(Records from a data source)

· · · · · · ·

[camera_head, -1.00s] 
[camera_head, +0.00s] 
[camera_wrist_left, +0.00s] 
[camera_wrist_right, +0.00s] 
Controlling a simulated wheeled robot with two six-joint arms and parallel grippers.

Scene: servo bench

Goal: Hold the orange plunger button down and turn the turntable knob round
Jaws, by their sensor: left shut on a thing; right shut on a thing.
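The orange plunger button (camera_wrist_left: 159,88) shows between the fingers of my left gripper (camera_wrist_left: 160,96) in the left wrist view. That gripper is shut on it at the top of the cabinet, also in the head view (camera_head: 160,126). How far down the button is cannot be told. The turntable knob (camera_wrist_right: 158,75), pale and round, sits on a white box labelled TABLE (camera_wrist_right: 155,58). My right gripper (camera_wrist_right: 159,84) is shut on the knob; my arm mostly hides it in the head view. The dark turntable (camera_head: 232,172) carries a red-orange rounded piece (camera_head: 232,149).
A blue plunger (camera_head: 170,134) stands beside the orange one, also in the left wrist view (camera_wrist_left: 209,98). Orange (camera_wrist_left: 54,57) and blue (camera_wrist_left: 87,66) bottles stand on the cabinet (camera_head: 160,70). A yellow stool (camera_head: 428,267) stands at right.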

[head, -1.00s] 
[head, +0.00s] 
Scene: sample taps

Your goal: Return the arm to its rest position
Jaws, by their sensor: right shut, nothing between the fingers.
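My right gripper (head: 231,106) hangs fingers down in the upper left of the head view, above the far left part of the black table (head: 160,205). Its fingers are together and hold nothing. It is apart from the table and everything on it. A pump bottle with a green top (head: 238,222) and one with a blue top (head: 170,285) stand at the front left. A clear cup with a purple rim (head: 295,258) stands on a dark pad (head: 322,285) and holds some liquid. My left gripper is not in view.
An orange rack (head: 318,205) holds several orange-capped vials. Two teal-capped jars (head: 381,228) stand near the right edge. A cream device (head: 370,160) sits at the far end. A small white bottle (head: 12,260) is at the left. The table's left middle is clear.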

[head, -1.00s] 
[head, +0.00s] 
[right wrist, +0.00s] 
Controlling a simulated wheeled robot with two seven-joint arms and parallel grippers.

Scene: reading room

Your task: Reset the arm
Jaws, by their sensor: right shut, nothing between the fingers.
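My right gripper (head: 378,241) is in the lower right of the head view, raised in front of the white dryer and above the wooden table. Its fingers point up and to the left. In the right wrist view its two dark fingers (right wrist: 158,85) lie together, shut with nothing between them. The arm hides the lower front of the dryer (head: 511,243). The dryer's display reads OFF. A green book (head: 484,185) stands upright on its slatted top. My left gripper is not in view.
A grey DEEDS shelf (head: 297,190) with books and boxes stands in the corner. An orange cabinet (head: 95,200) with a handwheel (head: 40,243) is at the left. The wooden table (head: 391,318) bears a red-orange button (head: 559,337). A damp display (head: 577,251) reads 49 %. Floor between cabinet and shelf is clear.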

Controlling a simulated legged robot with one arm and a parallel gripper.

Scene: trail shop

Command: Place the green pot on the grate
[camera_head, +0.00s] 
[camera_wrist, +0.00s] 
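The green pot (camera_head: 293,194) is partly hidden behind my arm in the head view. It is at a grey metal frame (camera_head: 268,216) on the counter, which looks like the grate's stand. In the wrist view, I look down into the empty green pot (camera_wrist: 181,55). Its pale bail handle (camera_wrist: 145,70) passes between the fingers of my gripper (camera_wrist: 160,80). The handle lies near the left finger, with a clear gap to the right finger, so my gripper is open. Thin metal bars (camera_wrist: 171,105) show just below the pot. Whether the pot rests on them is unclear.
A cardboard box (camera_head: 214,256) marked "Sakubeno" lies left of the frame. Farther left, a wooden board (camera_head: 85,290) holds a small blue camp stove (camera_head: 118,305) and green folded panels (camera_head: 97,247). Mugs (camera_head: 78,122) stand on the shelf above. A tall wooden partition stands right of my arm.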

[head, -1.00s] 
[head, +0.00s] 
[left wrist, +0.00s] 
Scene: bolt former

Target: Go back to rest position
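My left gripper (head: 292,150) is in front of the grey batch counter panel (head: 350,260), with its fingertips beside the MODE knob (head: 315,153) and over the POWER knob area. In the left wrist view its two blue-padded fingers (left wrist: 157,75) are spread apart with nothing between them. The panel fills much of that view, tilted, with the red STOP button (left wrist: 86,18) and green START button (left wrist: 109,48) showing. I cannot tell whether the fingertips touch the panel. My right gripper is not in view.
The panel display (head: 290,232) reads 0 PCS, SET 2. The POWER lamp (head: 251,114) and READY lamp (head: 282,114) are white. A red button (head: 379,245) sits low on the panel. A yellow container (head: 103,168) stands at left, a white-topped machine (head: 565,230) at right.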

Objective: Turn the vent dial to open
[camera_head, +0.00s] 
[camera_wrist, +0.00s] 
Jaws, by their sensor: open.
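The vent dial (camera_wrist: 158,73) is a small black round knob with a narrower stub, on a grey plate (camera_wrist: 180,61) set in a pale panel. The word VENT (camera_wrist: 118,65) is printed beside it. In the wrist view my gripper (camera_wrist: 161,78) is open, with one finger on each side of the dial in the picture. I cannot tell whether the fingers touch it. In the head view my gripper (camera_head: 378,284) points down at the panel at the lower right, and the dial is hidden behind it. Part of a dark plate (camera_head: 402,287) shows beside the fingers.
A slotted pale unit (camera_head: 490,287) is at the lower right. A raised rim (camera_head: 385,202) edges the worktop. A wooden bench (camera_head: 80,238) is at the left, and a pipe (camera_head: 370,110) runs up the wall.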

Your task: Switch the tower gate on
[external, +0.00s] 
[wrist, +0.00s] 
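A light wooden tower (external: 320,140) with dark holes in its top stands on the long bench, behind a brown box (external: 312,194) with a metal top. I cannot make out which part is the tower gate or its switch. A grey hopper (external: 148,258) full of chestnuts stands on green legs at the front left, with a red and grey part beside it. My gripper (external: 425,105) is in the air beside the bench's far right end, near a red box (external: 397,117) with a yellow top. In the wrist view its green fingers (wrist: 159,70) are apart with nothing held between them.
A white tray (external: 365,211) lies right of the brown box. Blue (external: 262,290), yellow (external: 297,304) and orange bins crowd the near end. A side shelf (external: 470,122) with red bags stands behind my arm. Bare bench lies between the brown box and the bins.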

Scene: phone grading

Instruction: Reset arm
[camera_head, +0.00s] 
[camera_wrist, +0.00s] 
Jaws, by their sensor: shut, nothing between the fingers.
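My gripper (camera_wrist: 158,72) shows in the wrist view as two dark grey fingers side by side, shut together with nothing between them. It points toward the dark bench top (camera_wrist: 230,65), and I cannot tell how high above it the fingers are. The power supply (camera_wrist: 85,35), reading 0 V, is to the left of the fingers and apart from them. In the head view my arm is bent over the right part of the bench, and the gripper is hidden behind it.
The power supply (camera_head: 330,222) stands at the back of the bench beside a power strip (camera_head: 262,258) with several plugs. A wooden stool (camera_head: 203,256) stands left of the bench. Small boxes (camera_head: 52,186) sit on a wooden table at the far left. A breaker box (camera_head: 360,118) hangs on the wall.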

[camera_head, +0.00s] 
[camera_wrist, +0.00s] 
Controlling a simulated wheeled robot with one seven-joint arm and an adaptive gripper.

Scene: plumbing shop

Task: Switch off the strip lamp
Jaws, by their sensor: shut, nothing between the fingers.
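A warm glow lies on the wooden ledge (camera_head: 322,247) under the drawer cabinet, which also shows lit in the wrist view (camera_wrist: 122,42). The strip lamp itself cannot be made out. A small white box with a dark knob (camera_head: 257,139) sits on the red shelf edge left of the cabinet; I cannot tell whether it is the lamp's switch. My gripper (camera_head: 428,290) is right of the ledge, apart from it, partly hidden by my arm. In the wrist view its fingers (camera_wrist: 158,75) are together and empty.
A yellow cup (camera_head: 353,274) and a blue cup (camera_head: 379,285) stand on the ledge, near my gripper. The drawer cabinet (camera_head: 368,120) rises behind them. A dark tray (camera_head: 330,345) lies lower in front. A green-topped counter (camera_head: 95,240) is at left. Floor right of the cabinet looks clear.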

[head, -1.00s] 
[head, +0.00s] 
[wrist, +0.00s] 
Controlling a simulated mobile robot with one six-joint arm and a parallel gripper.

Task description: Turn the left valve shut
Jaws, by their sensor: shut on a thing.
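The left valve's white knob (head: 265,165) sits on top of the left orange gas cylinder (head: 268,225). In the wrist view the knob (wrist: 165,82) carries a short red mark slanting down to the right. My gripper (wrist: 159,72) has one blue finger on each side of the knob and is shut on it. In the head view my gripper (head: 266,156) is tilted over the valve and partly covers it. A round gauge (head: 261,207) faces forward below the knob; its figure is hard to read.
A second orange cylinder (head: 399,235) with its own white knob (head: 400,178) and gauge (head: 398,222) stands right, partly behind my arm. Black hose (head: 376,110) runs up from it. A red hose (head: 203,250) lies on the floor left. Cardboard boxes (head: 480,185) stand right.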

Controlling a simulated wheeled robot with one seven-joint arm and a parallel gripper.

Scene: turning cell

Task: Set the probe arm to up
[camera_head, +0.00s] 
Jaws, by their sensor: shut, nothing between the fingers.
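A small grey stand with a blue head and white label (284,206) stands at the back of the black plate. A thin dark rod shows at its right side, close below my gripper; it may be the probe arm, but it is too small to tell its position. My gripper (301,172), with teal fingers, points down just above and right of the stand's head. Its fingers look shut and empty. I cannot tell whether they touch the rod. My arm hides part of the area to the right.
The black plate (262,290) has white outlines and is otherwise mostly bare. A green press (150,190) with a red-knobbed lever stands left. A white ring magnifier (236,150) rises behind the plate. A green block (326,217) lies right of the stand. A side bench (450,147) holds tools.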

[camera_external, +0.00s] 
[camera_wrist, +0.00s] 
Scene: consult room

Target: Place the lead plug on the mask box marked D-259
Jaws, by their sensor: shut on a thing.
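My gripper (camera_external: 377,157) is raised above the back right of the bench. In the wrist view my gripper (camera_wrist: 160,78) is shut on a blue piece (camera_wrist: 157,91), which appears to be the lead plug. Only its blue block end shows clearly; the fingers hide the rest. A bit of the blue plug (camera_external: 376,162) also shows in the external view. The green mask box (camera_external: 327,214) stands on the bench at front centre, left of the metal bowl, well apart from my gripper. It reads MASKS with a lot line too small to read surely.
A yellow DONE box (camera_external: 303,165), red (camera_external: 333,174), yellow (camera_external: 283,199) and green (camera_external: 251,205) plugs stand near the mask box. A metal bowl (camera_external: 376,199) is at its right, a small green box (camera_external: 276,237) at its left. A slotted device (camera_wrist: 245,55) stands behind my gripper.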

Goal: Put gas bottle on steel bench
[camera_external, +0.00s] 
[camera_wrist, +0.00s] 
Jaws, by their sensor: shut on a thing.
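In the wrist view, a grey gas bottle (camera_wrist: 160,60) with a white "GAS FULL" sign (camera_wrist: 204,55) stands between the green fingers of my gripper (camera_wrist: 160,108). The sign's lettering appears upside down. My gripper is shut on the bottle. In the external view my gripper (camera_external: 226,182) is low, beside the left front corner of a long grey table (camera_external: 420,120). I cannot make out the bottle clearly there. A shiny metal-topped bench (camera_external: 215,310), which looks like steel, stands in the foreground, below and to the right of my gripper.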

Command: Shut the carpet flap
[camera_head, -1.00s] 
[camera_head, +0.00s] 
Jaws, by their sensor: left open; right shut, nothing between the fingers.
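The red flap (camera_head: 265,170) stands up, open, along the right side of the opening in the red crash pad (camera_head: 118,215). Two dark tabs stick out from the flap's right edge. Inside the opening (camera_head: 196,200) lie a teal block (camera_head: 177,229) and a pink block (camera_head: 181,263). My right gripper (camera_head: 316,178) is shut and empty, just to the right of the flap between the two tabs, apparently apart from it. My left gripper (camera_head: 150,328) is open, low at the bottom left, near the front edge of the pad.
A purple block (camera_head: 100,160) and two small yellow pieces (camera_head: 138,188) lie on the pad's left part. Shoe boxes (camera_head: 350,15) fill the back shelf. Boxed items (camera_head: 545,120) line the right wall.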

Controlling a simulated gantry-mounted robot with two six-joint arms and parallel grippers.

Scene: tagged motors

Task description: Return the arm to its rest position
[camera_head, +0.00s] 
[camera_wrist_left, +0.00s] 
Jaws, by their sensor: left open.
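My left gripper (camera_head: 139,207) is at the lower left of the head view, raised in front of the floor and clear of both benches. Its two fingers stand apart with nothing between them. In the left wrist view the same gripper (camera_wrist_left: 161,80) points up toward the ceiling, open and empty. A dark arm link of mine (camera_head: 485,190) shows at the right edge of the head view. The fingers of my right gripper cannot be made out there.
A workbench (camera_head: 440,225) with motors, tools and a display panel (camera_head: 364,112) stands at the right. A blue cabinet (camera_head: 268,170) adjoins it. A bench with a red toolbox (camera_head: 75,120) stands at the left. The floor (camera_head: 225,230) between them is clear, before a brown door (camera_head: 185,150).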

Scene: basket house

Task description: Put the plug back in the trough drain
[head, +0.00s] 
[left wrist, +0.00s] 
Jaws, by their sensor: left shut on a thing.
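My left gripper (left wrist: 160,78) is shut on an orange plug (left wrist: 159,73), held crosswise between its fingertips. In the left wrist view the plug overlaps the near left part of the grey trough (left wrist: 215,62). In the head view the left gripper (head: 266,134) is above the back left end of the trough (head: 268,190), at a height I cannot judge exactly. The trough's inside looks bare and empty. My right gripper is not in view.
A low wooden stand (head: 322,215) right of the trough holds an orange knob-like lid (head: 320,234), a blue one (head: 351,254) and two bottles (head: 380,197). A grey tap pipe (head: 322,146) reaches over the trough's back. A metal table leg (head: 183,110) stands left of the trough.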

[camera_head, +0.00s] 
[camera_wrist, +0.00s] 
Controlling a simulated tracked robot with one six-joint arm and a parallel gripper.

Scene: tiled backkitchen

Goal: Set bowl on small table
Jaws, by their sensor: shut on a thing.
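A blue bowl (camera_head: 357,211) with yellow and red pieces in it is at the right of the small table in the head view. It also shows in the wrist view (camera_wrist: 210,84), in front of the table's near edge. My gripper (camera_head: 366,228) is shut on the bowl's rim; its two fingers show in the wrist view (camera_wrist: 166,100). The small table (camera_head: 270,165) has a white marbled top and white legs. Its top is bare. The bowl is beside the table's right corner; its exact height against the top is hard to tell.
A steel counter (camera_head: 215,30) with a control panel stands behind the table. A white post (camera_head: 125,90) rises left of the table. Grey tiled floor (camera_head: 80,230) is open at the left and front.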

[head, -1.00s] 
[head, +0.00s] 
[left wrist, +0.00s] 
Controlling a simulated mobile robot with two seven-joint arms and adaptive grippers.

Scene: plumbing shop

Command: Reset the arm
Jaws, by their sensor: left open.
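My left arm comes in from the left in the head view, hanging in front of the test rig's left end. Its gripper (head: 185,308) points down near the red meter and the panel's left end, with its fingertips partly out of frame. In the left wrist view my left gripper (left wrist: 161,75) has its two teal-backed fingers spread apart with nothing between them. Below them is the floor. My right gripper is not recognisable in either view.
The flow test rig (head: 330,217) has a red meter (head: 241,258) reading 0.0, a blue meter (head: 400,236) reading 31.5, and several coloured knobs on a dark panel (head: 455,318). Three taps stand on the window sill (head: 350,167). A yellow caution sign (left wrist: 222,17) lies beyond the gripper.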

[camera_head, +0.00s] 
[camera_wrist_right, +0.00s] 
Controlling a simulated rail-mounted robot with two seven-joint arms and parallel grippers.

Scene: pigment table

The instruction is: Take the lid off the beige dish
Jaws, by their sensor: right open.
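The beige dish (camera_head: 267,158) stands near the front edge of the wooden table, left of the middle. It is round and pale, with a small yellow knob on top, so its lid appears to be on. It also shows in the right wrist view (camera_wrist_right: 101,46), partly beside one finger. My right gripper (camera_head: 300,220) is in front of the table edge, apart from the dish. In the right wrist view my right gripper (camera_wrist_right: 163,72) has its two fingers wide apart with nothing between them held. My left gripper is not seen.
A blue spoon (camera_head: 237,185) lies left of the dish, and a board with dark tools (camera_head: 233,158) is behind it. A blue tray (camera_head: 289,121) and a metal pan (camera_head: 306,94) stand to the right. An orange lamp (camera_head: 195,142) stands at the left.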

· · · · · · ·

§ What this task involves: Above are entries; state the number of lines among them that contain "Reset", and nothing else.

§ Response for this exercise: 3